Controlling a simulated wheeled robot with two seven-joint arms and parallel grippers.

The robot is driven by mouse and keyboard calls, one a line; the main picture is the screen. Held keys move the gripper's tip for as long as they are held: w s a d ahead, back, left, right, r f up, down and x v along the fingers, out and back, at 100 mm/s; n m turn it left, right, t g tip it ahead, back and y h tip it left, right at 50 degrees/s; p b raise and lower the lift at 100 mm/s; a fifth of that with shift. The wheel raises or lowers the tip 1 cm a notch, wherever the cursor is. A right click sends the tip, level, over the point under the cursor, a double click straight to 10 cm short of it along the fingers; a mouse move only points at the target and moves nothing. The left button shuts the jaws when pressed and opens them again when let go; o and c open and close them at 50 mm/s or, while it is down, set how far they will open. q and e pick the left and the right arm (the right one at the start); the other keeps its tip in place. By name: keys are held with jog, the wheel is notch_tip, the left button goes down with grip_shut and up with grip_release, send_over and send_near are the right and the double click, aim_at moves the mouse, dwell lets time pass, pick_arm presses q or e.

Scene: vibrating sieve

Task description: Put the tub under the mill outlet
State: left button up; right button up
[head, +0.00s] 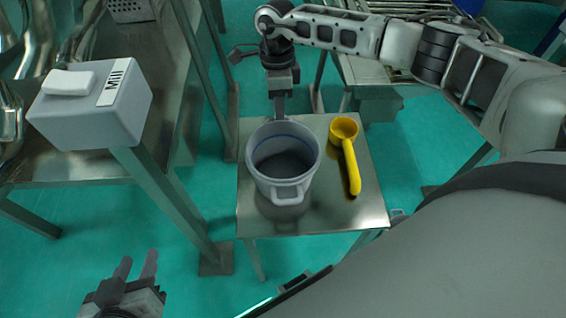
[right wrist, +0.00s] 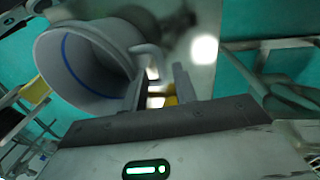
──────
§ **SET PROBLEM**:
Without the pictures, retype the whole of the material above exactly.

§ **RESPONSE**:
Controlling a simulated wheeled robot with two seven-joint arms and parallel grippers.

The robot is driven by mouse and keyboard calls, one a line; the main picture is the screen. Held keys move the gripper's tip for as long as they are held: w s a d ahead, back, left, right, r f up, down and x v along the fingers, out and back, at 100 mm/s; n m turn it left, right, t g tip it ahead, back and y h tip it left, right at 50 degrees/s; p b raise and lower the lift at 100 mm/s; a fifth of that with shift. The wheel raises or lowers the tip 1 cm a notch, wherever the cursor is. A right click sends the tip, level, over the point under the cursor, a double click straight to 10 cm short of it along the fingers; a mouse move only points at the target and moves nothing. The left button shuts the jaws when pressed and opens them again when let go; o and c open and close them at 50 mm/s or, while it is down, set how far they will open. q and e pick the left and the right arm (the right one at the start); the other keeps its tip in place. By name: keys are held with jog, the wheel is notch_tip, the left button goes down with grip_shut and up with grip_release, send_over and send_near are the right and the double click, aim_at moves the mouse, dwell lets time pass, pick_arm presses q or e.

Scene: vibrating sieve

Task description: Put the tub under the mill outlet
State: left button up; right button up
[head, +0.00s] 
[right wrist, +0.00s] 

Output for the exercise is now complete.